# Exercise objective
Starting with the line that contains "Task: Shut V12", set down each line through the end of the entries below, exactly and with nothing added.

◆ ◆ ◆ ◆ ◆ ◆ ◆

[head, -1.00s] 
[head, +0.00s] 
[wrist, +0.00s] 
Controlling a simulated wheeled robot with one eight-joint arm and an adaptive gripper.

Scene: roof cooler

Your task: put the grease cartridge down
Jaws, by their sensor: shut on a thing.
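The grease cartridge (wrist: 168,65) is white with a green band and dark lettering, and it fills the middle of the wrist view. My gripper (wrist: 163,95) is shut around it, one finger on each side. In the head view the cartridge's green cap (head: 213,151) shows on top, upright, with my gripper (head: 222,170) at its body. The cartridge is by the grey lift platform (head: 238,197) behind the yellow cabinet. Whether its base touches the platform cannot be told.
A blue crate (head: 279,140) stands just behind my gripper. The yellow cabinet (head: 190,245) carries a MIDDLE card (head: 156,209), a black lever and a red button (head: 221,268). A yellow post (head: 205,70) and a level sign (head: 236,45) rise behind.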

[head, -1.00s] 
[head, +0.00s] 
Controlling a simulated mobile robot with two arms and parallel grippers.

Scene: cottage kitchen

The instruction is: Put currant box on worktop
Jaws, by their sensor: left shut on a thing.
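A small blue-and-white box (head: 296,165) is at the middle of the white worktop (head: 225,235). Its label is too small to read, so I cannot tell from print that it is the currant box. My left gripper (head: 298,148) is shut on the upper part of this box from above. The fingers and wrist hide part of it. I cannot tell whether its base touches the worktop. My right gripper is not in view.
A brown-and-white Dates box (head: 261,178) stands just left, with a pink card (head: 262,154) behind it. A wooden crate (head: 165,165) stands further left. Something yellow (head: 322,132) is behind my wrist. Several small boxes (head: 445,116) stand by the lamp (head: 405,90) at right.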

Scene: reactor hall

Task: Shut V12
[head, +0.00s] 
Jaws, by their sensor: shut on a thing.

◆ ◆ ◆ ◆ ◆ ◆ ◆

# Full solution
Task: Shut V12
[head, +0.00s] 
Jaws, by their sensor: shut on a thing.

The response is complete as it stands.